Ok, some closing comments:
- CO2 levels are still increasing globally, We, perhaps infamously, passed 400ppm this year. We have to both stop increasing the CO2 production and actually reverse it. It’s a big challenge, and it’s going to take all of us.
- The state of California is using more sobering models. It’s latest Climate, Drought, and Sea level Rise Scenarios for California’s Fourth Climate Change Assessment came out in August of 2018. Some highlights: a 2-4° C temperature shift (medium case scenario) and 4-7°C shift (worst case scenario) by 2100. In other words, California’s worst case scenario on temperature is at least twice to nearly 4 times the increase that the IPCC is predicting.
- California models on sea level rise are also more dire, with the best case scenario being 1-3 ft. by 2100 and 3 to 8 ft. by 2100 for the worst case.
- In 2017, the CDP (formally Carbon Disclosure Project) released the Carbon Majors Database (it’s available online). As part of this report they identify 100 companies that are responsible for 71% of the world’s green-house gas emissions. You’re going to see online arguments that the efforts to make climate change a moral argument blaming the individual rather than these 100 firms is distracting and shifting the blame away from where it needs to be. This is only partly true. These 100 firms are largely fossil fuel companies. If you drive a gas-powered car, take public transit, or heat, cool, or illuminate your house or business using non-renewable energy, you are almost certainly using the products of one of these companies or one just like them. Until we stop using their products as consumers, this is going to be an issue. It doesn’t matter whether it’s one company or a thousand, if we continue to use the same volume of fossil fuels, we’re going to have problems.
- Vote. The right people in office will seek finding for measures that help us adapt and reduce emissions. The wrong people keep us from adapting and allow for greater emissions for the sake of the financial benefit of a handful of backers. It’s that simple.
- In my opinion, this climate change threat is the greatest threat our species has seen in some 7,000 years. This was the last time a climate shift on this magnitude occurred, and even that shift was probably on par with the best case scenario that we are seeing here. By and large, globally, our species did not fare well during that shift. We survived it, but not everywhere, and not everyone. This is the Cold War of our generation, and it affects every single person on earth. On the plus side, for the first time in the history of our species, we know why and how it is happening, we know what we can do to slow and minimize the effects, it is within our power to do so, and we have the technology to coordinate this effort with governments, businesses, and people on our planet. We have everything going for us. This is a matter of will, of a desire for us to reap long-term benefits at the expense of short-term profits. There’s every indication that we will benefit on a wide range of social and economic fronts by making the transitions now.

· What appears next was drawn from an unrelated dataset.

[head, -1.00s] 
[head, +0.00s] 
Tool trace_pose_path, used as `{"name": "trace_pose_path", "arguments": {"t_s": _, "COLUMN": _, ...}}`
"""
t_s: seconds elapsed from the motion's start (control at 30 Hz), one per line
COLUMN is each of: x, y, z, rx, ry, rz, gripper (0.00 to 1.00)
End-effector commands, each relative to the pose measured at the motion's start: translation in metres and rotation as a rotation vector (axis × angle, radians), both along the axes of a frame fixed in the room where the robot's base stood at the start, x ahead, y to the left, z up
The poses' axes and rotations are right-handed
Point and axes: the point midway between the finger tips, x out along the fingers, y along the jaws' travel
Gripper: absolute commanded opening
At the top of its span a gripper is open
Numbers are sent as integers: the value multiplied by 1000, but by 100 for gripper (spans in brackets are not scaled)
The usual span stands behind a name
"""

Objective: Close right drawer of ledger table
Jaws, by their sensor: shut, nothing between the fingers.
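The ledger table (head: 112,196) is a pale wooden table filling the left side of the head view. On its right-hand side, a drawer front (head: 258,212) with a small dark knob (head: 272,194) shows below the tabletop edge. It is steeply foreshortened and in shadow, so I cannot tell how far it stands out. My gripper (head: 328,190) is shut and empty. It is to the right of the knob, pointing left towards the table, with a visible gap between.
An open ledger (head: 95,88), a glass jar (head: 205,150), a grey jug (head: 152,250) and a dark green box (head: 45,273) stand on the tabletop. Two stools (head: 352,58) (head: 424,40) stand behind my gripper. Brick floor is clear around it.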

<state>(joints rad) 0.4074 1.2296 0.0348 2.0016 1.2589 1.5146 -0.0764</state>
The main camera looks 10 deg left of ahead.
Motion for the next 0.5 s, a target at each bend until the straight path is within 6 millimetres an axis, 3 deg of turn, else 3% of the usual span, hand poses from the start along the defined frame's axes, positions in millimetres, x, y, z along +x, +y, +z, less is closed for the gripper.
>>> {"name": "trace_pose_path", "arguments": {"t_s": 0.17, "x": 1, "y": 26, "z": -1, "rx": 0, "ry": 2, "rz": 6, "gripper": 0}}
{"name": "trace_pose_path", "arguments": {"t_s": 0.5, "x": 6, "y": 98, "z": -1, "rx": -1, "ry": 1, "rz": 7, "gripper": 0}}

There’s also mounting financial pressure to do so, as governments and businesses are left having to finance disaster clean-ups, respond to global instability, and lose or pay increasing costs for insurance coverage for areas and activities that science clearly suggests are vulnerable. I have more hope now than I did six years ago, when I first started looking at these models and didn’t see much discussion in the public sphere. No discussions are everywhere, they are in public planning, they are in business development, they are in schools. Even in states where climate change is a forbidden topic in the local government, their staff are still preparing for climate change, even if they don’t call it that and even if they don’t discuss it publically. There’s more happening than any of us know. I encourage all of us to get involve, help your local community adapt, and look for ways to reduce your own fossil fuel dependency. We can do this, and we’ll be better for it.